Inside method body, the 2nd version does not have access to type parameter X, which is a synthetic one introduced in compilation phase. This means you can only read from data. Things like
X x = data.get(0);
data.set(1, x);
are impossible in version#2; No such problem in version #1 with T.
However we can forward #2 to #1
<T1> method1(List<T1> data){ data.set(...); }
<T2> method2(List<?...> data)
{
method1(data);
}
(they must have difference method names; overloading not allowed since java7)

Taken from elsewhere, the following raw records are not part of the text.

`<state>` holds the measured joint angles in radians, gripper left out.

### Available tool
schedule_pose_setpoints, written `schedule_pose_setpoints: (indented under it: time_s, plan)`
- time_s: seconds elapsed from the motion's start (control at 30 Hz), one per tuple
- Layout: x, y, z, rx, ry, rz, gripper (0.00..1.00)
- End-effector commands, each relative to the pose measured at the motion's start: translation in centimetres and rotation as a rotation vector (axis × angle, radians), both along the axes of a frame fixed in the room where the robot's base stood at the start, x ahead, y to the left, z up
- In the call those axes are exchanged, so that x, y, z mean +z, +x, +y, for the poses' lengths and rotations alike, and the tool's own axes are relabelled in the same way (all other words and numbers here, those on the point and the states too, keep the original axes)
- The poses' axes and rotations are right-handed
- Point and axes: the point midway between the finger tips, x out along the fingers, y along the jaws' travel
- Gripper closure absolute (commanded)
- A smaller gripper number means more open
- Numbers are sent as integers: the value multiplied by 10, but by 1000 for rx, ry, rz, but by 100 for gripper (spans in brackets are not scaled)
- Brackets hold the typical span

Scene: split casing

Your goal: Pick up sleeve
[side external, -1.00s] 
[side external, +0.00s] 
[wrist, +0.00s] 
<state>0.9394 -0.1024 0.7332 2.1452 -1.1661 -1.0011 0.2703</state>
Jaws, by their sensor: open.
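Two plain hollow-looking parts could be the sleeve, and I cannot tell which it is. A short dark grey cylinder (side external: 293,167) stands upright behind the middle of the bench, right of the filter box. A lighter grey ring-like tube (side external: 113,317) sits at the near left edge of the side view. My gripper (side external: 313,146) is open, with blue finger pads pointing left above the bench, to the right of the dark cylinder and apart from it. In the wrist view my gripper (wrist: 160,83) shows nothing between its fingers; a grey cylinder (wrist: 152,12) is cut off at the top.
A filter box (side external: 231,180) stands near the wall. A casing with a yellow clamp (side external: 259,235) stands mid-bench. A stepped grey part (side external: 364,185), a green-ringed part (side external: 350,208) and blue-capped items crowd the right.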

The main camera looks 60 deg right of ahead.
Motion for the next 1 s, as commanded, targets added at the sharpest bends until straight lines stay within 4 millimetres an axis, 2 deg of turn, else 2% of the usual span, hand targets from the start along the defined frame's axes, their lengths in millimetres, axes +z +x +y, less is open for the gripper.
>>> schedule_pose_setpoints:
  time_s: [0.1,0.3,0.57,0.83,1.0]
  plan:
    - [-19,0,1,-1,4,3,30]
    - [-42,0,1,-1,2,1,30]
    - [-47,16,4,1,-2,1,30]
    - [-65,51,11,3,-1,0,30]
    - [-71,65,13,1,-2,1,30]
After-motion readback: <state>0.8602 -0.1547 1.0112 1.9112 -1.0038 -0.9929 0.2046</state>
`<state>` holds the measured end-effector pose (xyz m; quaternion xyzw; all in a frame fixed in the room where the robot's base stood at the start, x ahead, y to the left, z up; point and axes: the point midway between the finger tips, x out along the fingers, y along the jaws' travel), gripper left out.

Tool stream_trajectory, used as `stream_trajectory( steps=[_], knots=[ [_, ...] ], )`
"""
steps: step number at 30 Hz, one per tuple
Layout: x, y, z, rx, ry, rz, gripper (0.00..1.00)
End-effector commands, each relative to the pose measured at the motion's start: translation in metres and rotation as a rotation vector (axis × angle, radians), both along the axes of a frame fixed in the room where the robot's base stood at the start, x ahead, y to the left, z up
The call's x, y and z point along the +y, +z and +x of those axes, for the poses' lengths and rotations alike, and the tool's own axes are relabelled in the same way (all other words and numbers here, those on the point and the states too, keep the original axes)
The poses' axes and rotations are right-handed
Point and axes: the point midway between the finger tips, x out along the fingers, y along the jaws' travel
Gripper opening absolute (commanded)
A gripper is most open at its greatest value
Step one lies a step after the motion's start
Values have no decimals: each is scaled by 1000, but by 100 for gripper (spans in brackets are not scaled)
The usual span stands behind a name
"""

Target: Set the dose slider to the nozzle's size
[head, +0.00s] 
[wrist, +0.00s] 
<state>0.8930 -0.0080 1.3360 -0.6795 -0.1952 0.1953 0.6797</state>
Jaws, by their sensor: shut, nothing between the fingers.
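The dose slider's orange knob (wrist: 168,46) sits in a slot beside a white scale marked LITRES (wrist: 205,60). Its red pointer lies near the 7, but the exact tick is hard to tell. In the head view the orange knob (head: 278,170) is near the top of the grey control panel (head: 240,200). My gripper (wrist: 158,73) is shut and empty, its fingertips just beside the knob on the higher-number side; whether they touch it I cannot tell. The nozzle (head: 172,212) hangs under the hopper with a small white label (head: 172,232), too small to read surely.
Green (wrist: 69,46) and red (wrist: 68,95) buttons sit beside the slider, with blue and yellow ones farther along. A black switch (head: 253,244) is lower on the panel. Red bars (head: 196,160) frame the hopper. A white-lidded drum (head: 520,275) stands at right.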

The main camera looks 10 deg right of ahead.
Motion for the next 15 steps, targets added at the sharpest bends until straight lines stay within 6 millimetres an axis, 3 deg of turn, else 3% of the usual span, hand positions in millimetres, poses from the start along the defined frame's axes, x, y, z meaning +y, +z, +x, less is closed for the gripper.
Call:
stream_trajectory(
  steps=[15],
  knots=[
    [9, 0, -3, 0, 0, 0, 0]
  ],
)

This is because for the compiler, type of data is really List<X> (it knows the secrete X), so there is no problem calling method1(data) after inferring that T1=X
[1] JLS3, 5.1.10 Capture Conversion
[2] According to the javadoc of Comparable, This interface imposes a total ordering on the objects of each class that implements it. That means if Foo implements Comparable<W>, W must be Foo or a super type of Foo. It is quite improbably for a subclass implementation to define a total order among objects of a super class. So W most definitely should be Foo. Otherwise funny things would happen. The notorious example is 'Timestamp', its javadoc (now) explains why it can't be compared with its supertype Date
The first method expects a list of elements which can be compared against their own class or a supertype of it. Say, real numbers can be compared to any kind of numbers:
class Real extends Number implements Comparable<Number> {
public int compareTo(Number o) ...
}
A bit more restrictive, but still acceptable for your first method is the following:
class Real extends Number implements Comparable<Real> {
public int compareTo(Real o) ...
}
But the second method is actually not very different from this version:
public static int methodY(List<? extends Comparable<?>> data) ...
That is to say, you can replace T with an unnamed wildcard ? because it is used only once in the method signature. It does not use concepts like the same class or an object's own class, etc.